Consequently, the capital flow hypothesis that attempts to explain the euro crisis is flawed, namely the idea that Germany had a savings glut and that German savings were needed in Spain, Italy or France in the first place to build houses and hotels. Moreover, to explain the huge German current account surplus it is by no means sufficient to argue that low interest rates in Germany induced German savers to invest abroad. In fact, interest rates in the relevant nominal terms all over the Eurozone were exactly as high as in Germany and in real terms interest rates were lower in the rest of the Eurozone because prices and wages there were on a higher growth trajectory than in Germany.

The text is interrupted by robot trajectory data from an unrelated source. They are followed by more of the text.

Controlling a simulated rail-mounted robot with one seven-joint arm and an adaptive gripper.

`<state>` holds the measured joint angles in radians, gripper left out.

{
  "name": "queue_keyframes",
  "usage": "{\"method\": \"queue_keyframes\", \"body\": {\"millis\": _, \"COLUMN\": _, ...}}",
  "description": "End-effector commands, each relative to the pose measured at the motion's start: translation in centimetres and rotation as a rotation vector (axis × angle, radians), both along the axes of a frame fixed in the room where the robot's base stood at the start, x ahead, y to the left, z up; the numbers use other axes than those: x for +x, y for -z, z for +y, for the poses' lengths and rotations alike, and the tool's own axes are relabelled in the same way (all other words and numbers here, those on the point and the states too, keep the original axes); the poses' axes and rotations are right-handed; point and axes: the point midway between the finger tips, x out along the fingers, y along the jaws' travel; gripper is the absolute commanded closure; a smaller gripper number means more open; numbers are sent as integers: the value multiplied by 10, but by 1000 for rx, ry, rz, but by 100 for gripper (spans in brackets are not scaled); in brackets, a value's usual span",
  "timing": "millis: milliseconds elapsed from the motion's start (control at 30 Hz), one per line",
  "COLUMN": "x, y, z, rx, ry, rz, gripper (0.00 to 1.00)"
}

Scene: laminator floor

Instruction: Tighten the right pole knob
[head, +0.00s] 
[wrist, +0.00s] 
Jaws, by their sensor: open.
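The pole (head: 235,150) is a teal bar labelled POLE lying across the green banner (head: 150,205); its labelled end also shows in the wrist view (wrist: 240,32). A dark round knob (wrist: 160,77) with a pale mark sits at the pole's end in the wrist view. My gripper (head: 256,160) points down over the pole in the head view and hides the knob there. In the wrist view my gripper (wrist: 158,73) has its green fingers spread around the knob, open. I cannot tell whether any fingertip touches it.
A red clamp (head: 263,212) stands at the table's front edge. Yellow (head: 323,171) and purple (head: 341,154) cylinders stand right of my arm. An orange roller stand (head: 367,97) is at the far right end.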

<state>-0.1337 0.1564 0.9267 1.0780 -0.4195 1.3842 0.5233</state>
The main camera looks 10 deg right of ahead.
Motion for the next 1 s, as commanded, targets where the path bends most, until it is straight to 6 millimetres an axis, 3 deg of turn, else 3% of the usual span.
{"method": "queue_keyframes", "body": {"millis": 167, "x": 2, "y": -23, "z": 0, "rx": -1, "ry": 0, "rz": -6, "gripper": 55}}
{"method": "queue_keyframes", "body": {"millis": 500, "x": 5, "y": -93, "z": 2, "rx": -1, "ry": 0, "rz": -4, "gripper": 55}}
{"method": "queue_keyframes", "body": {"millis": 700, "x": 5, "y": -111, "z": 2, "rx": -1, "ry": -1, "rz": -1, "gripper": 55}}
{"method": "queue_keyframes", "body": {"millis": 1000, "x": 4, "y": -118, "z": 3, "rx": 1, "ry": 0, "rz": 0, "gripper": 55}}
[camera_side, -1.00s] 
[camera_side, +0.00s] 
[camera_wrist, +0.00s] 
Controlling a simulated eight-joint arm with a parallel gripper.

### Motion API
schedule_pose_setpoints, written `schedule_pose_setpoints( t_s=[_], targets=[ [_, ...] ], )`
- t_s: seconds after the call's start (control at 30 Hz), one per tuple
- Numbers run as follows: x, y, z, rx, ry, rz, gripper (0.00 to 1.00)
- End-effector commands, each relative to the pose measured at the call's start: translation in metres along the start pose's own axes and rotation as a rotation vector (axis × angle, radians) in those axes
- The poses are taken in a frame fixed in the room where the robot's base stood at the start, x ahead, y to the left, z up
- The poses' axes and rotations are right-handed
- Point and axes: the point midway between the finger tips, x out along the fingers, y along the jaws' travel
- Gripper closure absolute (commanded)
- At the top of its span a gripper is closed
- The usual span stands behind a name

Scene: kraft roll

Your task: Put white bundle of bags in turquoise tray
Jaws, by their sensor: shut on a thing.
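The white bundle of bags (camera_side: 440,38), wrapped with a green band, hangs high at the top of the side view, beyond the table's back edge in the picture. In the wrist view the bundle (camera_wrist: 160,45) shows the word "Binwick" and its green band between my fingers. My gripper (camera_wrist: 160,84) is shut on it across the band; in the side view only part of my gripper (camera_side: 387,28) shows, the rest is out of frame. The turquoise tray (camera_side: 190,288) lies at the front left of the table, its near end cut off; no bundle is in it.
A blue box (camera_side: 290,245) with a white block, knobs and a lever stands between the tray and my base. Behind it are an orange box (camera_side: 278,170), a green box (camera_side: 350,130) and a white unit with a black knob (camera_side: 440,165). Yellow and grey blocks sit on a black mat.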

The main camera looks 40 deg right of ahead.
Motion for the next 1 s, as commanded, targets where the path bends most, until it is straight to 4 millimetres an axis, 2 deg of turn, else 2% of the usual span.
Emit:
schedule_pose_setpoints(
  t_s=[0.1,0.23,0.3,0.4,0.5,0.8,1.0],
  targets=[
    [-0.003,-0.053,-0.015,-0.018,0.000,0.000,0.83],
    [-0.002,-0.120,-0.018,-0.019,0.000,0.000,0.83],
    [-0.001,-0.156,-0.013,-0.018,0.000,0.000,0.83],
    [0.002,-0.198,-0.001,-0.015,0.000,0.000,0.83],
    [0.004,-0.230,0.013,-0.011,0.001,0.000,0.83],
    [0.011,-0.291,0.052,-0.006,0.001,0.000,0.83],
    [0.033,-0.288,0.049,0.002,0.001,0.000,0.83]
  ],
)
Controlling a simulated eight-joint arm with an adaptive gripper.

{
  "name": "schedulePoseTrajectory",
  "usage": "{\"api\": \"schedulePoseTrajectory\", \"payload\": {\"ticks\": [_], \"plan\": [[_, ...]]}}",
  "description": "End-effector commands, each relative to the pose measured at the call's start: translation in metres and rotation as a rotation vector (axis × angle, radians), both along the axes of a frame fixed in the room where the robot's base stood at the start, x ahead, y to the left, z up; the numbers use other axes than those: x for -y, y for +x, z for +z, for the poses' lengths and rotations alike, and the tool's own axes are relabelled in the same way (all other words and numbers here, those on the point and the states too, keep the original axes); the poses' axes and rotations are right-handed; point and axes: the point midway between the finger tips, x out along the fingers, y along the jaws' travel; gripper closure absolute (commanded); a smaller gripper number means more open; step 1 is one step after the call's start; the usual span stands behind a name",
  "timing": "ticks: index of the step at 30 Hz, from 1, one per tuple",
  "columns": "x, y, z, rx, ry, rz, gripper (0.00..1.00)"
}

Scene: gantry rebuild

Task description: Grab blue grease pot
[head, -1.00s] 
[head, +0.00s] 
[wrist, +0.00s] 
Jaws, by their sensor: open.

On an ironic note: Following Krugman’s logic, funnily enough, German savers seem to never give up. Untiringly they are searching for new foreign investment. After many of the debtors in the Eurozone find themselves in a critical situation now, German savings are flooding emerging markets and the United States more than ever before. Even China, a country we thought to be the world’s most important and powerful saver, recently is becoming more reliant on German savings. Why is that? Why is France unable to convince its private households to save more and invest these savings abroad instead of fighting for higher competitiveness by cutting wages? At least, to end with a positive message, Italy made it recently into the club of the net savers. The country records a current account surplus. Do Italian households finally understand that their behaviour is key to success of the whole economy? Remains the question why it took Italy the worst recession since the Second World War and rapidly falling imports to get there while Germany could do it without such pain? So on balance, Krugman’s blind-spot notwithstanding, we do agree after all that we need a much better model than accounting identities to understand what is going on!